• TASK TO COMPLETE: Reproduce the data exactly and drop any pictures it holds.

• STORED DATA:
= = = = =
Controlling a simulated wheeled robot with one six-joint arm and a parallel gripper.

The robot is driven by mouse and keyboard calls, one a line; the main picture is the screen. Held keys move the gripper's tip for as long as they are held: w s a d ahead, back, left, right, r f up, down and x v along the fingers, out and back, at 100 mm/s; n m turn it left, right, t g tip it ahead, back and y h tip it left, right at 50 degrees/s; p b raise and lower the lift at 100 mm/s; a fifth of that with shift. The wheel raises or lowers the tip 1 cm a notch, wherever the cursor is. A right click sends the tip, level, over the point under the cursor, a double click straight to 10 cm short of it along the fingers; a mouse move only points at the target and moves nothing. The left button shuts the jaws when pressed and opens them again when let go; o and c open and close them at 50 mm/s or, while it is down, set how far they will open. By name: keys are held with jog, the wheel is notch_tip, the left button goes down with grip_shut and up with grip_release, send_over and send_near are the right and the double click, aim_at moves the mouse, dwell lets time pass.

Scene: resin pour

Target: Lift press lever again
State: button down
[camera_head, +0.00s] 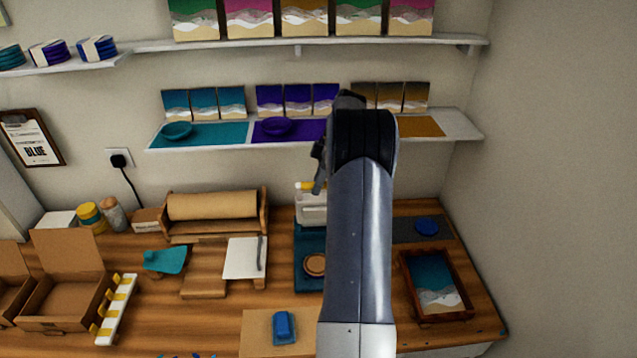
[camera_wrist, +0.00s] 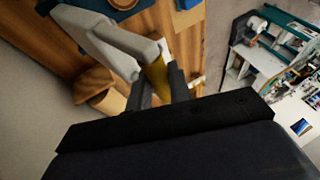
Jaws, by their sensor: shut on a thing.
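The press stands on the wooden bench, with a teal base (camera_head: 302,275) and a white upper body (camera_head: 309,210). A yellow piece (camera_head: 306,186) shows at its top, beside my arm. In the wrist view the pale grey lever arm (camera_wrist: 110,42) ends in a yellow grip (camera_wrist: 157,77). My gripper (camera_wrist: 160,90) is shut on that yellow grip, with a dark finger on each side. In the head view my arm hides the right part of the press and most of my gripper. A round tan disc (camera_head: 315,264) lies on the press base.
Shelves with teal, purple and ochre samples (camera_head: 203,103) hang behind the arm. A blue block (camera_head: 284,325) sits in front. A paper roll (camera_head: 212,206) stands to the left.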

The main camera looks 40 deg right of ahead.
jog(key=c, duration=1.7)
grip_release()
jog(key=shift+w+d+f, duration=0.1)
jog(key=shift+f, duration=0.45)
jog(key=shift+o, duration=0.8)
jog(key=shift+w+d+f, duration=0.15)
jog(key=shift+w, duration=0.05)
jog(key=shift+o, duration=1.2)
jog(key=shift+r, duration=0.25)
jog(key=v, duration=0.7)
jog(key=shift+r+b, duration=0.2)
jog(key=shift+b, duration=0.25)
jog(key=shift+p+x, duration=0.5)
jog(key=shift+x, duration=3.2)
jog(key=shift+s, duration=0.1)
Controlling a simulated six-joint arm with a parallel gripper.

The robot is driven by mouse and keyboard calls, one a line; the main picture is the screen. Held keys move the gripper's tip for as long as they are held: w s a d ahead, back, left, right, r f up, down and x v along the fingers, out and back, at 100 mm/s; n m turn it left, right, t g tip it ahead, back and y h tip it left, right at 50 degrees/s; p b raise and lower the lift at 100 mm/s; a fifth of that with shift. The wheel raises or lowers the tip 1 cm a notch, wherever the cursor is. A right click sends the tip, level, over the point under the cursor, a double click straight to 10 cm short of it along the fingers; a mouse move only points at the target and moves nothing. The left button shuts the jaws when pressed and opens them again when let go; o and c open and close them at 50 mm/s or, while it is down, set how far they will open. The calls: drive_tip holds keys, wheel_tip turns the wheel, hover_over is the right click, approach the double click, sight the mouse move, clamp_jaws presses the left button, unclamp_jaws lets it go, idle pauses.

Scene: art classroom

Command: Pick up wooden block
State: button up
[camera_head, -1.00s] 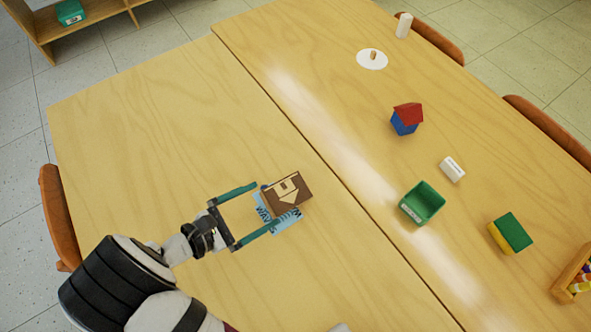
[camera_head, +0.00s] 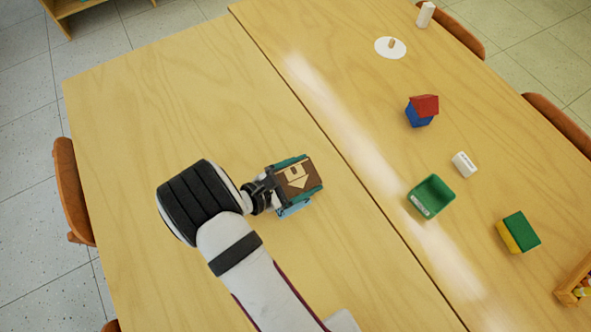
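The wooden block (camera_head: 297,178) is brown with a pale house-like shape on its top. It is on or just above the left part of the table; I cannot tell if it touches. My gripper (camera_head: 299,179) has its two teal fingers along opposite sides of the block, close against it. It looks shut on the block. A light blue piece (camera_head: 293,209) with lettering shows only as a strip beside the lower finger; the rest is hidden.
On the right table half (camera_head: 330,90) stand a red and blue block (camera_head: 422,111), a green open box (camera_head: 432,197), a white eraser-like piece (camera_head: 464,164) and a green and yellow block (camera_head: 518,232). The left table half around my gripper is otherwise clear.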

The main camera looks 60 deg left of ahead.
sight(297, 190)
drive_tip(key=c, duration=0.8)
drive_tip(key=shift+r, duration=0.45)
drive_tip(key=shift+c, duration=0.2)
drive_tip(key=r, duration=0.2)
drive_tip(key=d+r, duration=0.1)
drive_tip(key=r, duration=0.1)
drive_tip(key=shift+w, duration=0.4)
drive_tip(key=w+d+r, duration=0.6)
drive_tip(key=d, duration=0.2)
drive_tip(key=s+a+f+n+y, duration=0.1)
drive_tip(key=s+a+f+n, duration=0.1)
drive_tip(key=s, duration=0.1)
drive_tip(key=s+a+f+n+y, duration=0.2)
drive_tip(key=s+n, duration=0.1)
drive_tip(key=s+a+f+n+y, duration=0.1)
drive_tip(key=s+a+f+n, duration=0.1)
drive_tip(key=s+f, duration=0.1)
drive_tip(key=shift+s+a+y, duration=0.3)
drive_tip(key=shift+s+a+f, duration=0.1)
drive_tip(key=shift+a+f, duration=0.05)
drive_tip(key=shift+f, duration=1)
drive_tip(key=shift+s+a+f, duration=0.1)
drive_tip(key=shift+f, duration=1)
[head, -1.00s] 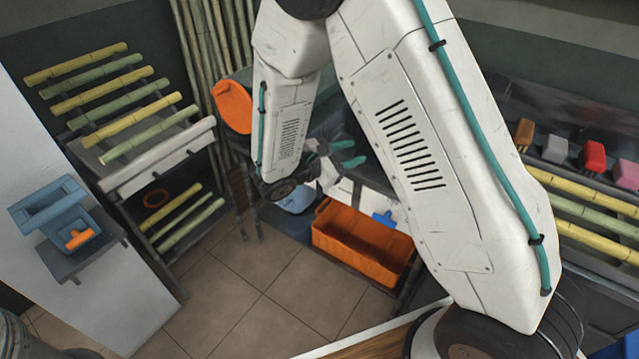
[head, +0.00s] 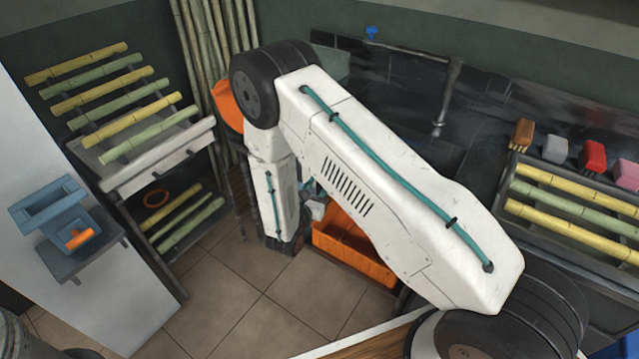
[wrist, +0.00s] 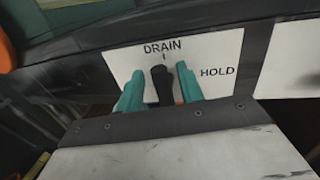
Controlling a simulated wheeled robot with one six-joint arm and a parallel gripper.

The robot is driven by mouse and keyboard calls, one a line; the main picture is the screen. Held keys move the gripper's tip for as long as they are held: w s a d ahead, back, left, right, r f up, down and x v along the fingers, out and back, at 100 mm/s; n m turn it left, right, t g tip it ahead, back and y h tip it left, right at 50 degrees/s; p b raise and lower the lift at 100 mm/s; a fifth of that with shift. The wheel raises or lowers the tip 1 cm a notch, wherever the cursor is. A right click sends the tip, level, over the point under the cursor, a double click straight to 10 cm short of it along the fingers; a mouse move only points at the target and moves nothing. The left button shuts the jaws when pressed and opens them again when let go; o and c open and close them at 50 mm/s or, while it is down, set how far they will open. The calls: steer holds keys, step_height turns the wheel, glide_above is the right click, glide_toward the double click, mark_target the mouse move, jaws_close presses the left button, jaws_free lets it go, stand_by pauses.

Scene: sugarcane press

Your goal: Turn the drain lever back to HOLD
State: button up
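The drain lever (wrist: 162,84) is a dark handle on a white label plate (wrist: 218,52) in the wrist view. It points up at the mark under the word DRAIN; the word HOLD is to its right. My gripper (wrist: 159,70) has its two teal fingers on either side of the lever, open, with a gap on the left. The right finger is close to the lever; I cannot tell whether it touches. In the head view my arm hides the lever and most of my gripper.
A cane rack (head: 140,165) stands at the left, and a blue wall fixture (head: 50,208) is at far left. The tiled floor in front is clear.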

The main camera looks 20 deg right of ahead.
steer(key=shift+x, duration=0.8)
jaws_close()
= = = = =
• CORRECT RESPONSE:
Controlling a simulated wheeled robot with one six-joint arm and a parallel gripper.

The robot is driven by mouse and keyboard calls, one a line; the main picture is the screen. Held keys move the gripper's tip for as long as they are held: w s a d ahead, back, left, right, r f up, down and x v along the fingers, out and back, at 100 mm/s; n m turn it left, right, t g tip it ahead, back and y h tip it left, right at 50 degrees/s; p b raise and lower the lift at 100 mm/s; a fifth of that with shift. The wheel raises or lowers the tip 1 cm a notch, wherever the cursor is. A right click sends the tip, level, over the point under the cursor, a double click straight to 10 cm short of it along the fingers; a mouse move only points at the target and moves nothing. The left button shuts the jaws when pressed and opens them again when let go; o and c open and close them at 50 mm/s or, while it is down, set how far they will open. By name: keys are held with jog, the wheel is notch_tip, the left button goes down with grip_shut and up with grip_release, send_over and send_near are the right and the double click, aim_at moves the mouse, dwell lets time pass.

Scene: resin pour

Target: Lift press lever again
State: button down
[camera_head, +0.00s] 
[camera_wrist, +0.00s] 
Jaws, by their sensor: shut on a thing.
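The press stands on the wooden bench, with a teal base (camera_head: 302,275) and a white upper body (camera_head: 309,210). A yellow piece (camera_head: 306,186) shows at its top, beside my arm. In the wrist view the pale grey lever arm (camera_wrist: 110,42) ends in a yellow grip (camera_wrist: 157,77). My gripper (camera_wrist: 160,90) is shut on that yellow grip, with a dark finger on each side. In the head view my arm hides the right part of the press and most of my gripper. A round tan disc (camera_head: 315,264) lies on the press base.
Shelves with teal, purple and ochre samples (camera_head: 203,103) hang behind the arm. A blue block (camera_head: 284,325) sits in front. A paper roll (camera_head: 212,206) stands to the left.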

The main camera looks 40 deg right of ahead.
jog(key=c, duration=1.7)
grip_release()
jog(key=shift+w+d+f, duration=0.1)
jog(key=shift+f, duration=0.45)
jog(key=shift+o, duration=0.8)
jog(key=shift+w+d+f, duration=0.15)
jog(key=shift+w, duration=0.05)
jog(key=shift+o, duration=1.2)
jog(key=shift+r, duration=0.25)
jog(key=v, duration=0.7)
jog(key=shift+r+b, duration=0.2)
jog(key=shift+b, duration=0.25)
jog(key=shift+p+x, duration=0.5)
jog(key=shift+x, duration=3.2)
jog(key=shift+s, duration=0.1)
Controlling a simulated six-joint arm with a parallel gripper.

The robot is driven by mouse and keyboard calls, one a line; the main picture is the screen. Held keys move the gripper's tip for as long as they are held: w s a d ahead, back, left, right, r f up, down and x v along the fingers, out and back, at 100 mm/s; n m turn it left, right, t g tip it ahead, back and y h tip it left, right at 50 degrees/s; p b raise and lower the lift at 100 mm/s; a fifth of that with shift. The wheel raises or lowers the tip 1 cm a notch, wherever the cursor is. A right click sends the tip, level, over the point under the cursor, a double click straight to 10 cm short of it along the fingers; a mouse move only points at the target and moves nothing. The left button shuts the jaws when pressed and opens them again when let go; o and c open and close them at 50 mm/s or, while it is down, set how far they will open. The calls: drive_tip holds keys, wheel_tip turns the wheel, hover_over is the right click, approach the double click, sight the mouse move, clamp_jaws presses the left button, unclamp_jaws lets it go, idle pauses.

Scene: art classroom

Command: Pick up wooden block
State: button up
[camera_head, -1.00s] 
[camera_head, +0.00s] 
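The wooden block (camera_head: 297,178) is brown with a pale house-like shape on its top. It is on or just above the left part of the table; I cannot tell if it touches. My gripper (camera_head: 299,179) has its two teal fingers along opposite sides of the block, close against it. It looks shut on the block. A light blue piece (camera_head: 293,209) with lettering shows only as a strip beside the lower finger; the rest is hidden.
On the right table half (camera_head: 330,90) stand a red and blue block (camera_head: 422,111), a green open box (camera_head: 432,197), a white eraser-like piece (camera_head: 464,164) and a green and yellow block (camera_head: 518,232). The left table half around my gripper is otherwise clear.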

The main camera looks 60 deg left of ahead.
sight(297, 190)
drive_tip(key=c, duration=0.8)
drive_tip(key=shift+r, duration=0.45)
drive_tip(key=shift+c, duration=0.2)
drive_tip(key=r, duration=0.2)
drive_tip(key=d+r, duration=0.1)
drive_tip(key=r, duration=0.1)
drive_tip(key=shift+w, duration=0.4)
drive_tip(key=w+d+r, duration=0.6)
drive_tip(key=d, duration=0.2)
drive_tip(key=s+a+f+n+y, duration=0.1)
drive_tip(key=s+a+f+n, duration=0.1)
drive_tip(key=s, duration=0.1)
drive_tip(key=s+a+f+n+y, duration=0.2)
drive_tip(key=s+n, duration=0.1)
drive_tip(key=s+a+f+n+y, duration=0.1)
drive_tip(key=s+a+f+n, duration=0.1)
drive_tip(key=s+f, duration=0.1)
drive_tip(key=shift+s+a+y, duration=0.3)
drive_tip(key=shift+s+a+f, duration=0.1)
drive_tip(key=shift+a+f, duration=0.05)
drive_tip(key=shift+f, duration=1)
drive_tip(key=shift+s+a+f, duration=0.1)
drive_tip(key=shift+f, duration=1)
[head, -1.00s] 
[head, +0.00s] 
[wrist, +0.00s] 
Controlling a simulated wheeled robot with one six-joint arm and a parallel gripper.

The robot is driven by mouse and keyboard calls, one a line; the main picture is the screen. Held keys move the gripper's tip for as long as they are held: w s a d ahead, back, left, right, r f up, down and x v along the fingers, out and back, at 100 mm/s; n m turn it left, right, t g tip it ahead, back and y h tip it left, right at 50 degrees/s; p b raise and lower the lift at 100 mm/s; a fifth of that with shift. The wheel raises or lowers the tip 1 cm a notch, wherever the cursor is. A right click sends the tip, level, over the point under the cursor, a double click straight to 10 cm short of it along the fingers; a mouse move only points at the target and moves nothing. The left button shuts the jaws when pressed and opens them again when let go; o and c open and close them at 50 mm/s or, while it is down, set how far they will open. The calls: steer holds keys, step_height turns the wheel, glide_above is the right click, glide_toward the double click, mark_target the mouse move, jaws_close presses the left button, jaws_free lets it go, stand_by pauses.

Scene: sugarcane press

Your goal: Turn the drain lever back to HOLD
State: button up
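The drain lever (wrist: 162,84) is a dark handle on a white label plate (wrist: 218,52) in the wrist view. It points up at the mark under the word DRAIN; the word HOLD is to its right. My gripper (wrist: 159,70) has its two teal fingers on either side of the lever, open, with a gap on the left. The right finger is close to the lever; I cannot tell whether it touches. In the head view my arm hides the lever and most of my gripper.
A cane rack (head: 140,165) stands at the left, and a blue wall fixture (head: 50,208) is at far left. The tiled floor in front is clear.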

The main camera looks 20 deg right of ahead.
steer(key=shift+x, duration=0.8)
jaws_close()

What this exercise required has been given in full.